### PROBLEM REQUIREMENTS
Starting at the line that holds "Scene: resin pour", copy every line exactly through the end of the data, and no others.

### DATA BLOCK
========
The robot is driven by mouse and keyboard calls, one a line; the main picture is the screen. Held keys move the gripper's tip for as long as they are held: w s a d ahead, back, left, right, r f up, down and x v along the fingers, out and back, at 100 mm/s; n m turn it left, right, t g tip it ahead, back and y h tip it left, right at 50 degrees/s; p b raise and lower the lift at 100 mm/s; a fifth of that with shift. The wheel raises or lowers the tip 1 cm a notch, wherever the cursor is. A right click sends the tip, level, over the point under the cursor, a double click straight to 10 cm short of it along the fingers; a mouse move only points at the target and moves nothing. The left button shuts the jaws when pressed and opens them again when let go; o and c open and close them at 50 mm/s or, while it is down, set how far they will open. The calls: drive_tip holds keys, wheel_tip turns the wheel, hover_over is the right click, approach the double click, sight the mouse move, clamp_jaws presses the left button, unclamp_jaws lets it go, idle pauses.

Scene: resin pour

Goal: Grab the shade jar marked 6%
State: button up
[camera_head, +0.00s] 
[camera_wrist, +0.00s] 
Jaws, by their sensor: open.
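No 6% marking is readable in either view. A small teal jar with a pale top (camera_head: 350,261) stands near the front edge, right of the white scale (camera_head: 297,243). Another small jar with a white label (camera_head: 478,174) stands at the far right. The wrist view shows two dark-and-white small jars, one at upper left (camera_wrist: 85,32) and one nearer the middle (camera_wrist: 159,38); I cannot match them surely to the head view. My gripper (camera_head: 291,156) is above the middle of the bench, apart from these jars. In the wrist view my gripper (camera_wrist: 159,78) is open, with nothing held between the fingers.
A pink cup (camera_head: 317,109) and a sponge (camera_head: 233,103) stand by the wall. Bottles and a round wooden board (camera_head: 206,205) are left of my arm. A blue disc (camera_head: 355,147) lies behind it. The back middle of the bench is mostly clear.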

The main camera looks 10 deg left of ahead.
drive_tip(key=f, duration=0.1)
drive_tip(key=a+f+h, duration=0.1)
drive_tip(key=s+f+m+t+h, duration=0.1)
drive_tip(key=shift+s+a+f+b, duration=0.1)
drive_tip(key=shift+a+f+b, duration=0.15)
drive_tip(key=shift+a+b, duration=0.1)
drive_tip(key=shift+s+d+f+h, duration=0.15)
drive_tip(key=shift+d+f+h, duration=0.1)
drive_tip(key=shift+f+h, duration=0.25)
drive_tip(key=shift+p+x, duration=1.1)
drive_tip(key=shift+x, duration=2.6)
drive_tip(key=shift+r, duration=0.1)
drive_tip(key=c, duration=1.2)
========
### FINISHED TASK
Scene: resin pour

Goal: Grab the shade jar marked 6%
State: button up
[camera_head, +0.00s] 
[camera_wrist, +0.00s] 
Jaws, by their sensor: open.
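No 6% marking is readable in either view. A small teal jar with a pale top (camera_head: 350,261) stands near the front edge, right of the white scale (camera_head: 297,243). Another small jar with a white label (camera_head: 478,174) stands at the far right. The wrist view shows two dark-and-white small jars, one at upper left (camera_wrist: 85,32) and one nearer the middle (camera_wrist: 159,38); I cannot match them surely to the head view. My gripper (camera_head: 291,156) is above the middle of the bench, apart from these jars. In the wrist view my gripper (camera_wrist: 159,78) is open, with nothing held between the fingers.
A pink cup (camera_head: 317,109) and a sponge (camera_head: 233,103) stand by the wall. Bottles and a round wooden board (camera_head: 206,205) are left of my arm. A blue disc (camera_head: 355,147) lies behind it. The back middle of the bench is mostly clear.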

The main camera looks 10 deg left of ahead.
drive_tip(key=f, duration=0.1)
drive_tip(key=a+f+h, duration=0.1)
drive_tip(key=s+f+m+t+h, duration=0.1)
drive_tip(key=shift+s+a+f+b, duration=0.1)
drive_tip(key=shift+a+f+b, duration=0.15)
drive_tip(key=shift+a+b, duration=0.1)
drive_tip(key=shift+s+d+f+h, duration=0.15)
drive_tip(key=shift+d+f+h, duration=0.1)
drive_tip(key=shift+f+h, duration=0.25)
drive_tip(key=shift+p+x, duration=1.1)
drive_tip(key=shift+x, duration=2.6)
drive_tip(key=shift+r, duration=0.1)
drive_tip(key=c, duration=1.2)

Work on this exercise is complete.